One point that emerges from comparison of the relative merits and skills of the simple and general-circulation models is the sheer magnitude of the influence of uncertainty on any attempt to project future climate states. IPCC, to its credit, has consistently conceded that uncertainties in cloud and aerosol forcings and feedbacks are substantial. The recent reevaluation of the impact of anthropogenic aerosols on the determination of climate sensitivity in [41] is a case in point. FAR had made little allowance for aerosols. Subsequent IPCC Assessment Reports made so much allowance for them that forcings since the industrial revolution were all but halved. This decision had the effect of greatly increasing estimates of climate sensitivity derived from observation of temperature change since 1750. If [41] is correct, however (the literature is strongly divided on the aerosol question), then perhaps FAR was right all along about the magnitude of post-1750 forcings.

IPCC has also recognized, correctly, that the climate behaves as a coupled, nonlinear, chaotic object and that, accordingly, the long-term prediction of future climate states is not possible [TAR, §; cf. 63, 64].

The greatest source of uncertainty in determining climate sensitivity lies in the temperature feedbacks. That feedbacks exist is self-evident. However, their magnitudes and even in some instances their signs are unknown. Here, IPCC and the general-circulation models are at fault in assuming that the magnitudes of most temperature feedbacks are well constrained. Plainly, this is not the case, as the reduction in the feedback sum f from 2.0 W m−2 K−1 in AR4 to 1.5 in AR5 demonstrates. For the reasons discussed in [6], it is likely that the feedback sum is net negative, whereupon climate sensitivity cannot exceed an upper bound of 1.3 K per CO2 doubling.

The atmosphere, sandwiched between two vast heat sinks, the ocean below and outer space above, has proven unsurprisingly thermostatic during the stable geological conditions of the past 810,000 years [52]. One might only maintain that climate sensitivity was high by asserting—incorrectly, and counter to evidence in [51, 53, 54]—that no large forcings occurred in the later Pleistocene and Holocene and that, therefore, the small temperature change in the past 810,000 years was attributable to large feedbacks operating on small forcings.

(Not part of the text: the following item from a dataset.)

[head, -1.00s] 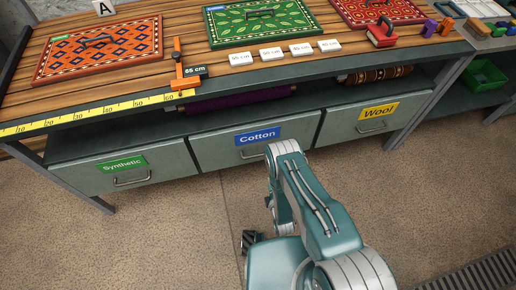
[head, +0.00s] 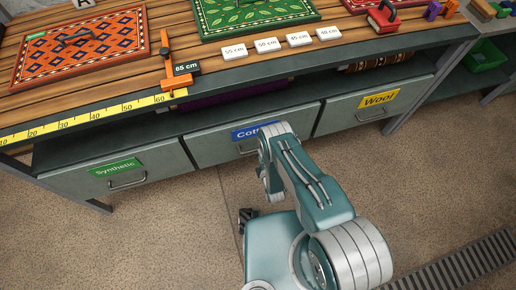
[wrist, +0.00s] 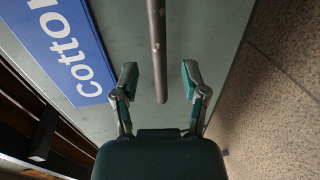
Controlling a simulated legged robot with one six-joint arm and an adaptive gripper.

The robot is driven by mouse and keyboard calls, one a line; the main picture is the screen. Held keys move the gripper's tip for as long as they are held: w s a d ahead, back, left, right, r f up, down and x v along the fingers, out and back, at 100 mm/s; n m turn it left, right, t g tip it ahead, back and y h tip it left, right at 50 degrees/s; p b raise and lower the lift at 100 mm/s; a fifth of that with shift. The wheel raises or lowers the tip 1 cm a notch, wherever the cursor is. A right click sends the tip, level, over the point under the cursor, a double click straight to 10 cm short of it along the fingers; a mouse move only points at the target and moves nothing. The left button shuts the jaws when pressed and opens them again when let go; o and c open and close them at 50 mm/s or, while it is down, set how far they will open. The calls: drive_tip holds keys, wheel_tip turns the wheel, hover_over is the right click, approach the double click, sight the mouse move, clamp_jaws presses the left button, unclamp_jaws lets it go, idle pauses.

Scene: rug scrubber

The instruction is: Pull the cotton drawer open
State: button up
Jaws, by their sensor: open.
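The cotton drawer (head: 212,151) is the middle one of three grey drawers under the bench. It looks shut, with its front in line with its neighbours. Its blue label (head: 248,130) is partly covered by my arm in the head view, and so is its handle. In the wrist view the label (wrist: 68,48) is at upper left and the metal bar handle (wrist: 157,40) runs down the middle. My gripper (wrist: 159,80) is open, with one finger on each side of the handle's near end. Contact with the handle cannot be told. The head view does not clearly show my gripper.
The synthetic drawer (head: 70,182) is on the left and the wool drawer (head: 340,112) on the right, both shut. A bench leg (head: 420,105) stands right of them. The bench top holds rugs, white length tags (head: 267,45) and a yellow ruler (head: 90,115). Floor in front is clear.

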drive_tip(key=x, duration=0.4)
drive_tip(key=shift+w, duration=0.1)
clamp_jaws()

Finally, though it is falsely claimed in [37] that in [6] the cited references [16, 19] have been “collectively rebutted”, no specific arguments or references were provided. Such references, in fact, have not been rebutted but rather have become accepted by mainstream science. For example, at least two recent publications [65, 66] suggest findings consistent with the infrared iris hypothesis advanced in [67] by the lead author of [16].

4 Conclusions

The general-circulation models now face a crisis of credibility. Not one of them predicted a stasis of as long as 18 years 6 months (Fig. 8) in global temperatures. Indeed, it is often stated that periods ≥15 years without warming are inconsistent with models’ predictions. For instance, [68, 69] state: “The simulations rule out (at the 95 % level) zero trends for intervals of 15 year or more, suggesting that an observed absence of warming of this duration is needed to create a discrepancy with the expected present-day warming rate”. See also [7072].

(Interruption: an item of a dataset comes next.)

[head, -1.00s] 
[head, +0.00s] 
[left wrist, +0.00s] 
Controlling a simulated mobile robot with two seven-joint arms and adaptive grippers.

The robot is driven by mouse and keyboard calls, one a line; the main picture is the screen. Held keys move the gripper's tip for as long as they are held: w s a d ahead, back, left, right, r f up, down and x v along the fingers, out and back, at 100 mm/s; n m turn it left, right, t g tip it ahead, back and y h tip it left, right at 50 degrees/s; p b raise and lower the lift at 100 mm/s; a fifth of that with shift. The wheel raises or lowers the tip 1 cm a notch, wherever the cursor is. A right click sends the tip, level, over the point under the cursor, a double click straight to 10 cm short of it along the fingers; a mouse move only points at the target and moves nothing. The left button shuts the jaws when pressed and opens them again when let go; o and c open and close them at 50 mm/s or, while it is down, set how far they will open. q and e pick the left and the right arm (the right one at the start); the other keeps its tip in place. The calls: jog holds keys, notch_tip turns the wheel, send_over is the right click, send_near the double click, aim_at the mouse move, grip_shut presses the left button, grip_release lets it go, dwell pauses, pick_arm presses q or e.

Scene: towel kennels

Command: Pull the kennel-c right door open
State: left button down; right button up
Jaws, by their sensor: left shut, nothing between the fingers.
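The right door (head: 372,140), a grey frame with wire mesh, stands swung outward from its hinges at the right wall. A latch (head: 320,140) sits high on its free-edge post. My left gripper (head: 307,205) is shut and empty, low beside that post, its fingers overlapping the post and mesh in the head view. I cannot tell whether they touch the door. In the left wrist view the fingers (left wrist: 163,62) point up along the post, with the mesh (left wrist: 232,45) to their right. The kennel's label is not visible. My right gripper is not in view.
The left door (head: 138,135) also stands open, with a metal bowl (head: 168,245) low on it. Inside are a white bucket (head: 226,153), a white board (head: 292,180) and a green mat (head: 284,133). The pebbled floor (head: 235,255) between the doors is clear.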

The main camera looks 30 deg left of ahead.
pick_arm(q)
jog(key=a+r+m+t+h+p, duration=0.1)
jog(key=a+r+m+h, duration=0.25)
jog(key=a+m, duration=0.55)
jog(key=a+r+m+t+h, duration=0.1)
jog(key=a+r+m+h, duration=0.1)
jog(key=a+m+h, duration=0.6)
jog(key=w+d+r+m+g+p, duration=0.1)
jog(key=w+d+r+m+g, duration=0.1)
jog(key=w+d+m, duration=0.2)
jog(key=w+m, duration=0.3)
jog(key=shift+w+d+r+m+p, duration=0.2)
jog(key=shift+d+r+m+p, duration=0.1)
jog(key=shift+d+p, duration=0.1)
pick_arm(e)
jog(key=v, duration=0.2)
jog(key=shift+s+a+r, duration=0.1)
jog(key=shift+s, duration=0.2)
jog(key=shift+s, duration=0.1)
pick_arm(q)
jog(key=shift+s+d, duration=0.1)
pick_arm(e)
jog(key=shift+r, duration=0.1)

The models relied upon in FAR predicted twice as much warming from 1990 to 2014 as has been observed. All models predicted a warming rate in the crucial tropical mid-troposphere considerably in excess of observation. It is no longer credible to ignore these ever-widening discrepancies between prediction and observation. IPCC itself has recognized that, at least as far as medium-term prediction is concerned, the models have failed, raising the legitimate question whether the longer-term predictions may also have been exaggerated, perhaps as greatly as the medium-term predictions.

The best estimate in FAR was that in the 35 years 1990–2025 global temperature would rise at an approximately linear rate by 1.0 K. After 25 of those 35 years, RSS data show just 0.27 K global warming has occurred—a rate equivalent to just 0.11 K decade−1. To reach 1.0 K in the next 10 years, the warming rate would have to accelerate to 0.74 K decade−1, or almost seven times the rate observed over the past 25 years. Recently, [72] drew attention to the fact that internal variability may play an important role in explaining the apparent near-zero trend in September Arctic sea-ice extent record from 2007 to 2013.

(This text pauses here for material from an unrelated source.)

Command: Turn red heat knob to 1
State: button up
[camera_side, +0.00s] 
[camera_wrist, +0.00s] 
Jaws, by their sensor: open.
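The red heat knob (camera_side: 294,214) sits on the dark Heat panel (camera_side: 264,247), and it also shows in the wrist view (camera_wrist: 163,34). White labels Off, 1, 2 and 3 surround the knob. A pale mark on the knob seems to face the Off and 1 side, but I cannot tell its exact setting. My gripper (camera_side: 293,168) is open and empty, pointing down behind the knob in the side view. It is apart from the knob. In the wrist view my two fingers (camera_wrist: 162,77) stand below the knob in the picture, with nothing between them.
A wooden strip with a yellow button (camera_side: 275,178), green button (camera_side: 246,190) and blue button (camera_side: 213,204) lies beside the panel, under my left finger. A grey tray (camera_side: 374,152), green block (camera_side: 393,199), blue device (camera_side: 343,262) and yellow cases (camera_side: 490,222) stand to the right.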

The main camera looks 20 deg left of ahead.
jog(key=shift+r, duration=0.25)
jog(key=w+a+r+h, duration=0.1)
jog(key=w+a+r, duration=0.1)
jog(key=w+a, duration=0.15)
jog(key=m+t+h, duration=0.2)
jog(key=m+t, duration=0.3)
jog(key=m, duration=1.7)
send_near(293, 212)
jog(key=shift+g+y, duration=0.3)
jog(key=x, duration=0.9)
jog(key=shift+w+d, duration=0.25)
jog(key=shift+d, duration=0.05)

IPCC, unlike the authors of [37], has taken note of the failure of the general-circulation models’ predictions and has not sought to maintain that they were accurate when they were not. Figure 9 shows how strongly excessive AR4’s predictions remain. In AR5, IPCC cut its central prediction of medium-term warming from 0.29 to 0.17 K decade−1, still well above the observed rate of 0.11 K decade−1 over the past 25 years.

Fig. 9
figure 9

Medium-term AR5 warming projections (gray region) against the RSS [43] monthly global mean lower-troposphere temperature anomalies, January 2005–June 2015, and the trend thereon

Over the past decade, the overprediction even on the new, very much lower rate of predicted medium-term warming has proven to be 0.14 K. The measured atmospheric warming over the period was equivalent to 0.25 K century−1, consistent with the underlying ocean warming rate of 0.23 K century−1 shown in the ARGO monthly anomalies over a very similar period (Fig. 5).

In the circumstances, it cannot be safely said that, at least as to transient climate sensitivity, the general-circulation models are better validated than the simple model. See [7375] for a fuller discussion of model validation, which is a more complex task than simply the analysis of RMSE and bias mentioned in [73].

The value of the simple model, particularly when informed by parameters arguably more reasonable than those adopted by the IPCC, is in facilitating examination of the reasons why extreme overpredictions are being made—predictions that governments are acting upon.

As to whether the predictions of general-circulation models or of the simple model will prove correct in the long run, only time will tell. For recent decades, though, the simple model is proving closer to reality.

The pressing question arises why the general-circulation models’ central longer-term projections suggest as much as 3 K warming by 2100 compared with today, let alone why still more extreme estimates of up to 6 K twenty-first-century warming are still made in some circles. The simple model suggests high sensitivity is implausible.